__GIVEN DATA__.
═══

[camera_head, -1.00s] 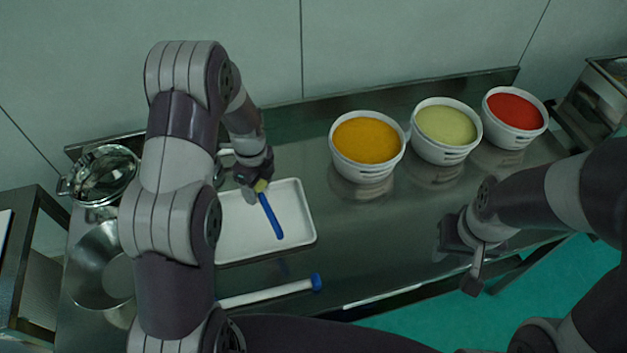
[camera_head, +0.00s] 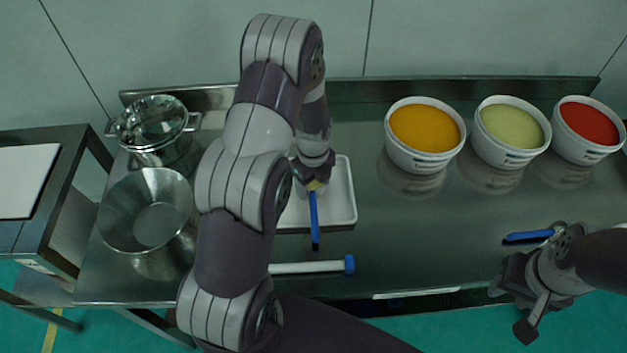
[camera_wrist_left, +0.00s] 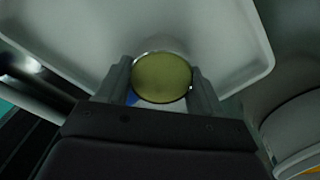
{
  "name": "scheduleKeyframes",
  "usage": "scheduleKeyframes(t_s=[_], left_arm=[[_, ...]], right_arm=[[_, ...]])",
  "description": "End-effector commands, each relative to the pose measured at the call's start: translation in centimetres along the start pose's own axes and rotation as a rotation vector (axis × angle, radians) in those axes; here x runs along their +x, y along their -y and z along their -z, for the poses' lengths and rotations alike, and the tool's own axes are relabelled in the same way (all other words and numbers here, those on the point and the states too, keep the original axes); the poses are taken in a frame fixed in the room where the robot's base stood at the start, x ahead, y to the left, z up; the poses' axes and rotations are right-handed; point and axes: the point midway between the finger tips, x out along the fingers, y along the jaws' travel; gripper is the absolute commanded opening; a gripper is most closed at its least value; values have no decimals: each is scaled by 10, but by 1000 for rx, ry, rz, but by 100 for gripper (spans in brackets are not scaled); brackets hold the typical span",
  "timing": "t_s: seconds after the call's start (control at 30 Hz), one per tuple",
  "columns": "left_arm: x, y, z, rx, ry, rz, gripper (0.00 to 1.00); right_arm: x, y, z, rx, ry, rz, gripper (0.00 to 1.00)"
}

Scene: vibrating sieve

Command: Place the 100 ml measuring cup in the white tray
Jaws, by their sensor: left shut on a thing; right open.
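My left gripper (camera_head: 314,180) is shut on the measuring cup, which has a long blue handle (camera_head: 314,222) pointing toward the table's front. In the left wrist view the cup's round opening (camera_wrist_left: 162,77) sits between the two fingers and shows yellow-green contents. The volume mark is not readable. The white tray (camera_head: 343,205) lies below the cup, and my arm hides its left part. The tray also shows in the left wrist view (camera_wrist_left: 225,55). I cannot tell whether the cup touches the tray. My right gripper (camera_head: 515,305) is open at the table's front right edge.
White tubs of orange (camera_head: 424,160), pale green (camera_head: 510,152) and red (camera_head: 585,152) material stand at the back right. A white tool with a blue end (camera_head: 310,267) lies before the tray. A blue object (camera_head: 527,237) lies near my right gripper.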

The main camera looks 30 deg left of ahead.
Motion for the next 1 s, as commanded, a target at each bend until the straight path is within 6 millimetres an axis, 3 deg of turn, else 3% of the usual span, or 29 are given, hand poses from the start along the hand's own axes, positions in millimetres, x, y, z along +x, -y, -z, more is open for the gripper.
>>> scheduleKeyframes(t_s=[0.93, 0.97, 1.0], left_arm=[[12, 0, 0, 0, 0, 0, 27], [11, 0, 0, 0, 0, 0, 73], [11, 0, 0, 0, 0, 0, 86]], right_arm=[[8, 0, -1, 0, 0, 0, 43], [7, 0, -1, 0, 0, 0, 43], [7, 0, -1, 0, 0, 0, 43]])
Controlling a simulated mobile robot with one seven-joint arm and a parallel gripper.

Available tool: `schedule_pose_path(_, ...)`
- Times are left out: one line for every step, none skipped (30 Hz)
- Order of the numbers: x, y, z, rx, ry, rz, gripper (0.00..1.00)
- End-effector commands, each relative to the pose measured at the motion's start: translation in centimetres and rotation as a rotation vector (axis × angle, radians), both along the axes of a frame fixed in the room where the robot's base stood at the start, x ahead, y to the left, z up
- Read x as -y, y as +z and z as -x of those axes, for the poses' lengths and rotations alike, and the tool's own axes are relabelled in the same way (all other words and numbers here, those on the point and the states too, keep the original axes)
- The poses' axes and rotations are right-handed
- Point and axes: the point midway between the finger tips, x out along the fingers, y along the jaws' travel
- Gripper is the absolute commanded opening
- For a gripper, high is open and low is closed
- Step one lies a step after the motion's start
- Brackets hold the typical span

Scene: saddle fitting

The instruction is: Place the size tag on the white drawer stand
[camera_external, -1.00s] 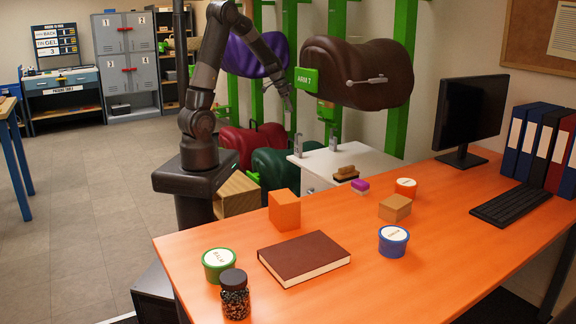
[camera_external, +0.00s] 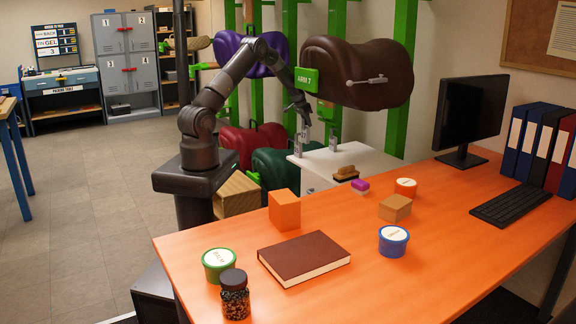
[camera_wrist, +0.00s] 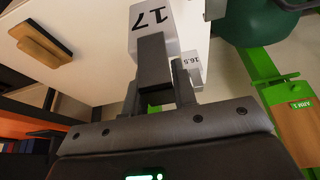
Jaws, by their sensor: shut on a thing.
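The white drawer stand (camera_external: 365,158) is behind the orange desk, below the brown saddle. Its white top also shows in the wrist view (camera_wrist: 95,75). My gripper (camera_external: 303,128) points down above the left edge of the stand. In the wrist view my gripper (camera_wrist: 165,75) is shut on a white size tag marked 17 (camera_wrist: 152,18), partly covered by a finger. Whether this tag touches the stand top cannot be told. A smaller tag marked 16.5 (camera_wrist: 193,60) shows beyond the fingers, apart from the held tag.
A brush (camera_external: 346,173) lies on the stand's near side. A brown saddle (camera_external: 358,75) hangs on a green rack just right of my arm. Red and green saddles (camera_external: 285,168) sit low at the stand's left. The orange desk (camera_external: 450,245) holds several objects.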

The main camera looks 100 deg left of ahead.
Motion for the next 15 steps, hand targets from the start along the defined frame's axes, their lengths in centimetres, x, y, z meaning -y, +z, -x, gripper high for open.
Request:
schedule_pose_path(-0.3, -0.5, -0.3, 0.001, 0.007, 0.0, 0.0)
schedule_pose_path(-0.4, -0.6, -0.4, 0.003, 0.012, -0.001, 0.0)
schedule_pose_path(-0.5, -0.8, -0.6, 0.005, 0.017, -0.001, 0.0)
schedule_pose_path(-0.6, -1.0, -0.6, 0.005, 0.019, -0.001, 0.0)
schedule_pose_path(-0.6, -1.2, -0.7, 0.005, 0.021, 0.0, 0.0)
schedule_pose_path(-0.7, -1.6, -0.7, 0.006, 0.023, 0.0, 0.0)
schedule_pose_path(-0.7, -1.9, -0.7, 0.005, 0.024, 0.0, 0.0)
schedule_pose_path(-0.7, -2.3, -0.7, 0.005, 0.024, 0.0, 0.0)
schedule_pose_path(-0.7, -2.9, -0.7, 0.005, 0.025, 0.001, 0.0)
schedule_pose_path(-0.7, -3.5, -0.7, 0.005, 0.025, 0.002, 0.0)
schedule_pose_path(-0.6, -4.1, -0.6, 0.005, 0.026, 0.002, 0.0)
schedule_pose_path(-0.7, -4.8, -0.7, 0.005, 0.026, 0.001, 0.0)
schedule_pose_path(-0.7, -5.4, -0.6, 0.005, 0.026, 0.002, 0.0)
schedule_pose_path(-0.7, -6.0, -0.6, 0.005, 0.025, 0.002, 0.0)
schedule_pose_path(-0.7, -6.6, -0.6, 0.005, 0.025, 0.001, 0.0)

═══

Repeat exactly the lines from the one containing "seconds after the" to the one containing "Motion for the next 1 s, as", both lines included, and nothing else.

  "timing": "t_s: seconds after the call's start (control at 30 Hz), one per tuple",
  "columns": "left_arm: x, y, z, rx, ry, rz, gripper (0.00 to 1.00); right_arm: x, y, z, rx, ry, rz, gripper (0.00 to 1.00)"
}

Scene: vibrating sieve

Command: Place the 100 ml measuring cup in the white tray
Jaws, by their sensor: left shut on a thing; right open.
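My left gripper (camera_head: 314,180) is shut on the measuring cup, which has a long blue handle (camera_head: 314,222) pointing toward the table's front. In the left wrist view the cup's round opening (camera_wrist_left: 162,77) sits between the two fingers and shows yellow-green contents. The volume mark is not readable. The white tray (camera_head: 343,205) lies below the cup, and my arm hides its left part. The tray also shows in the left wrist view (camera_wrist_left: 225,55). I cannot tell whether the cup touches the tray. My right gripper (camera_head: 515,305) is open at the table's front right edge.
White tubs of orange (camera_head: 424,160), pale green (camera_head: 510,152) and red (camera_head: 585,152) material stand at the back right. A white tool with a blue end (camera_head: 310,267) lies before the tray. A blue object (camera_head: 527,237) lies near my right gripper.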

The main camera looks 30 deg left of ahead.
Motion for the next 1 s, as commanded, a target at each bend until the straight path is within 6 millimetres an axis, 3 deg of turn, else 3% of the usual span, or 29 are given, hand poses from the start along the hand's own axes, positions in millimetres, x, y, z along +x, -y, -z, more is open for the gripper.

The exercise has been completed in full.